One Sunday last winter, I settled into a cozy couch at the Chilmark Community Center to watch a film called “Ladies of the Land.” Maybe not everyone’s idea of weekend entertainment, but when I heard that the Martha’s Vineyard Film Festival was featuring this award-winning film—and had invited a panel of women farmers  to speak afterwards, I knew I had to be there.

I wasn’t disappointed. The enchanting film trails four women who never thought they’d be farmers but wound up finding a calling. (You can watch the trailer here.) According to the film, 27% of all farmers are women, and, as the New York Times Magazine reported last week, that number is growing in sync with the movement back towards smaller, more diverse, farms.

Listening to the 10-woman panel afterwards was fascinating. I enjoyed the perspective of one long-time islander, Clarissa Allen, who said that women farmers on the Vineyard aren’t anything new; in the years when the island was predominantly agricultural—and men often had to go off to sea or to war—women ran the farms. Yet I was also intrigued by the experience of the newest island farmer, Heidi Feldman, who organized the panel.

A corporate refugee, Heidi and her husband had vacationed on the Vineyard for years before finally moving here for good. When they bought their 10-acre wooded property, they never thought their desire to be more self-sufficient would gradually entice them to grow crops for sale. The only problem was, their soil turned out to be less than perfect.

That didn’t stop Heidi from doing a calculated study of the land to figure out what they could grow profitably. As a result, Down Island Farm ended up specializing in shiitake mushrooms, edible flowers, and herbs, which Heidi now sells to caterers, restaurants, and groceries. The shiitake mushrooms grow on young oak, which Down Island has in abundance.  The herbs and flowers, which don’t need the deeply rich soil that vegetables do, grow in small beds where oaks have been cleared.

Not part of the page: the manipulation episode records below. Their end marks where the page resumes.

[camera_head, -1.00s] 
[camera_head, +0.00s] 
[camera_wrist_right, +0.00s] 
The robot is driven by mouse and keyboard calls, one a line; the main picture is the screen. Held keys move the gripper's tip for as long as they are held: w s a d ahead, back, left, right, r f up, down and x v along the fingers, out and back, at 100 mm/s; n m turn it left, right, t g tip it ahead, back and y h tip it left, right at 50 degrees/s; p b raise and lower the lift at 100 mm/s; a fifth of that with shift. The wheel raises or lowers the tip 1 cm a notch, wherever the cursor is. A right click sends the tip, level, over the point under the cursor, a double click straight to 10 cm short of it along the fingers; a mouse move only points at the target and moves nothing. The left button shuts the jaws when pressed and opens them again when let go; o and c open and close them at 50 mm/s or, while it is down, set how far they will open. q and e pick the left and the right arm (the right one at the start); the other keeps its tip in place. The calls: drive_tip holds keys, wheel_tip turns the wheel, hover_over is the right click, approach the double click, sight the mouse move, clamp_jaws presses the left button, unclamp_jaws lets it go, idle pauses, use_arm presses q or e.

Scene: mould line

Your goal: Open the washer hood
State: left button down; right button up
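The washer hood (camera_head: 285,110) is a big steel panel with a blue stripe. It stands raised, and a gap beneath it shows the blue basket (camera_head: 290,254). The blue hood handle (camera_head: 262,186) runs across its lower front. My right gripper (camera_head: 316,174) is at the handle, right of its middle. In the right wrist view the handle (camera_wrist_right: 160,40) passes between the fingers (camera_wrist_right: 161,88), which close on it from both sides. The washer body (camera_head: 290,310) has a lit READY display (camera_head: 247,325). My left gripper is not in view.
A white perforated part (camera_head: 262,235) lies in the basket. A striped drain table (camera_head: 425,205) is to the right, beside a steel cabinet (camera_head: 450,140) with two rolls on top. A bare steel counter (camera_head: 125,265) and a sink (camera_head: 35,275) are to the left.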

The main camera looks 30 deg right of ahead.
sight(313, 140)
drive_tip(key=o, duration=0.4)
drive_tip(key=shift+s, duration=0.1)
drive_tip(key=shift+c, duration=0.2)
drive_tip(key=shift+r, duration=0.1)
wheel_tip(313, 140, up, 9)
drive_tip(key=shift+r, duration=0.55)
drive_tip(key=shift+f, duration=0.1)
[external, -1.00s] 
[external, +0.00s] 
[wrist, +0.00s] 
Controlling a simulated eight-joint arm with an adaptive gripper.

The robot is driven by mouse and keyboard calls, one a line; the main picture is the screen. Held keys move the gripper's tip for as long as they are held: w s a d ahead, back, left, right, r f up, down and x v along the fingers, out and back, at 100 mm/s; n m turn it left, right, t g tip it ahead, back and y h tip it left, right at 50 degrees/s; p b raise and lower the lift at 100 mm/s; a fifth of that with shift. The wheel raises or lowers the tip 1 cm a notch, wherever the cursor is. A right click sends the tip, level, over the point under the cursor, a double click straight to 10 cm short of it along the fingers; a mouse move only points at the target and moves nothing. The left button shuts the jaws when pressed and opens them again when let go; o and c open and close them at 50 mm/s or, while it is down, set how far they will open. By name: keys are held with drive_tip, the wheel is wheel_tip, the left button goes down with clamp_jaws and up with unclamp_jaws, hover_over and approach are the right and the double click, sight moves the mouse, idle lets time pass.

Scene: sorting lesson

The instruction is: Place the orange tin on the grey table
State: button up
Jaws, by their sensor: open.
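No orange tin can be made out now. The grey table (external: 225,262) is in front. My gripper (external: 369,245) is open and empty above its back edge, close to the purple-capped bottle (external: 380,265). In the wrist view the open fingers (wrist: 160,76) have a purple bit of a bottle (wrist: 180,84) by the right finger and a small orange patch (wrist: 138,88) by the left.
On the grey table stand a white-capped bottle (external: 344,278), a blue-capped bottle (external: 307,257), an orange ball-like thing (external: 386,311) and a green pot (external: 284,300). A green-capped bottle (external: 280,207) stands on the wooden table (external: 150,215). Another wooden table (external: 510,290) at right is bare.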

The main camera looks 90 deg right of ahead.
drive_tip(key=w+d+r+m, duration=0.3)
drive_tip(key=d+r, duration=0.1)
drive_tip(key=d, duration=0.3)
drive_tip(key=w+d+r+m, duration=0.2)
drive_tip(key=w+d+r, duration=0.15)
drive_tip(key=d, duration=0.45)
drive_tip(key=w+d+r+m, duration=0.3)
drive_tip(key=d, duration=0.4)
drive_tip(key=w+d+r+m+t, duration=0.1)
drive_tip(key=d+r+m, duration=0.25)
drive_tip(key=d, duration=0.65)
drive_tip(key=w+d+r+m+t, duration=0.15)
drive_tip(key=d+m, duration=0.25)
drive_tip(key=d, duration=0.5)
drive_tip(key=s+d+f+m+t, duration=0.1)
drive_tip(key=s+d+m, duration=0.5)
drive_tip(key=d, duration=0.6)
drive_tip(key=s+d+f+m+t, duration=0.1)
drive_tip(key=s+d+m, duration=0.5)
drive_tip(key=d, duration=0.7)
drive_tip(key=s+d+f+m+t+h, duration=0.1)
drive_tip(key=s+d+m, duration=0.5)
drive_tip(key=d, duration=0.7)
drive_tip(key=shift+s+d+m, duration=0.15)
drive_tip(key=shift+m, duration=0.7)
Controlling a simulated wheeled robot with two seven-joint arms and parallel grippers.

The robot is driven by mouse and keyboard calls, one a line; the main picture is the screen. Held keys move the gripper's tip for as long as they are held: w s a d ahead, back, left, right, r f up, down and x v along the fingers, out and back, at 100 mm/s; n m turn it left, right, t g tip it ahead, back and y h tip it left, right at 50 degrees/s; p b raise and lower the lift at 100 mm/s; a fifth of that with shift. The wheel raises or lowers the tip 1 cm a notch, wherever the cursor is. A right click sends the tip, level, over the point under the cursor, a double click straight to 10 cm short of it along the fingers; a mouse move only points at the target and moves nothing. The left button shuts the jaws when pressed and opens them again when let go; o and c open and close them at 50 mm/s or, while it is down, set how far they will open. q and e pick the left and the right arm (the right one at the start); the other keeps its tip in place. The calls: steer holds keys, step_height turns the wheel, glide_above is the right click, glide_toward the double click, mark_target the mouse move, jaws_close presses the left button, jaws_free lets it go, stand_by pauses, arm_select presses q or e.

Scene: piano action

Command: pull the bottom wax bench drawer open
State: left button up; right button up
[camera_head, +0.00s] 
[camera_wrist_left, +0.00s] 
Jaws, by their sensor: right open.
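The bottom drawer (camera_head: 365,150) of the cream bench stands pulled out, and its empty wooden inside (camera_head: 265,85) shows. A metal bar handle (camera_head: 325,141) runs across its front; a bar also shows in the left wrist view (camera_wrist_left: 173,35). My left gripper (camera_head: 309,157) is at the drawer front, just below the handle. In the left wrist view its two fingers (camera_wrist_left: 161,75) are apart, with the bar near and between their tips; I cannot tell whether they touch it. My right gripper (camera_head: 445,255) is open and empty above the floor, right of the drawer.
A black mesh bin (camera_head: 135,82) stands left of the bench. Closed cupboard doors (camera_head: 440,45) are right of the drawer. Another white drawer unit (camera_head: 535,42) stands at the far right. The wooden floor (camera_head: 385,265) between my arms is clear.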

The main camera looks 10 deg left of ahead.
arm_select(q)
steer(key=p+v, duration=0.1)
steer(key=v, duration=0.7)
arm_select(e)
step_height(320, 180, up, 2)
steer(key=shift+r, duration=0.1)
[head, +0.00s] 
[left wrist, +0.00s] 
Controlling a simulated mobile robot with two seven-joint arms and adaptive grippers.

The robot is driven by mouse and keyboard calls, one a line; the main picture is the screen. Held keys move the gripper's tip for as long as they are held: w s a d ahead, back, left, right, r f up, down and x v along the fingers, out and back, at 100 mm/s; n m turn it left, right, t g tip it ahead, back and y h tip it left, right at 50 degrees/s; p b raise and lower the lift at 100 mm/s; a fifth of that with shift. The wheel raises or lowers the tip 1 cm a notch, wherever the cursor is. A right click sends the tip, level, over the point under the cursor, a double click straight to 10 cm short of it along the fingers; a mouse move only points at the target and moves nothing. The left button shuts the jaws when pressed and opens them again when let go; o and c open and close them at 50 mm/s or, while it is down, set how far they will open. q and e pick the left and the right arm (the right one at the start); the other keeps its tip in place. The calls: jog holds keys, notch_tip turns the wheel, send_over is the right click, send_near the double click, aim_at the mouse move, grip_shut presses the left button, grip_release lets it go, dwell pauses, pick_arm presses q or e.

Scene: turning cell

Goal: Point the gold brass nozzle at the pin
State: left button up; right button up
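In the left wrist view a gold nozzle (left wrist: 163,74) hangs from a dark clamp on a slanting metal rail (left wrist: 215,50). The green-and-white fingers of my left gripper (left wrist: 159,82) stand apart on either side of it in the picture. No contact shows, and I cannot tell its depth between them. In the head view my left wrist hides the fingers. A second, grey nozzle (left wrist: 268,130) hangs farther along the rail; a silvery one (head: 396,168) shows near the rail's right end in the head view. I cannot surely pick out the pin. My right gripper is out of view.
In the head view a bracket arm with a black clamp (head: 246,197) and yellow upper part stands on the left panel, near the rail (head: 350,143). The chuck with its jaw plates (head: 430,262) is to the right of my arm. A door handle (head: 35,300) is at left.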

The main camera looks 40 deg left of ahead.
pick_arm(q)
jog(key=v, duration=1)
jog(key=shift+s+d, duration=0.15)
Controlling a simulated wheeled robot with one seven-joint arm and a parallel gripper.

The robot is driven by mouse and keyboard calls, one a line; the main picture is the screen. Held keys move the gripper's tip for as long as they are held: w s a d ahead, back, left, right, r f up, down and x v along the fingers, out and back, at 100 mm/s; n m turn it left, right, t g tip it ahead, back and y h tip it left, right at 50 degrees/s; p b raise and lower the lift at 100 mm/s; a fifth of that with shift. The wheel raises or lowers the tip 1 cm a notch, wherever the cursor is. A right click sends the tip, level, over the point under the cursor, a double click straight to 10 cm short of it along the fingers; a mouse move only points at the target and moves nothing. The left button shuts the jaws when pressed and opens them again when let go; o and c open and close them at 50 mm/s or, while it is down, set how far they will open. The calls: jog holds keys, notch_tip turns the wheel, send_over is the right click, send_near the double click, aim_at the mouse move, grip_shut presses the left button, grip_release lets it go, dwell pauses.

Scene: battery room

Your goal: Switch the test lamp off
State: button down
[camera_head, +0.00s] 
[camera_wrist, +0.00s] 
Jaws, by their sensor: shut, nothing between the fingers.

In the months since the film festival, I’ve learned to appreciate Heidi’s enthusiasm. I visit the farm, follow her around while she’s weeding (sometimes I weed, too—honest), and pick up all kinds of tips (like a subscription to the geeky homesteading journal, Countryside magazine.) So it didn’t surprise me to hear about her latest venture: helping to organize the original 10 panelists from the film festival into a mentoring group. It seems the ladies of the land have a new name—The Sowing Circle—and Heidi has another project to work on in her copious spare time.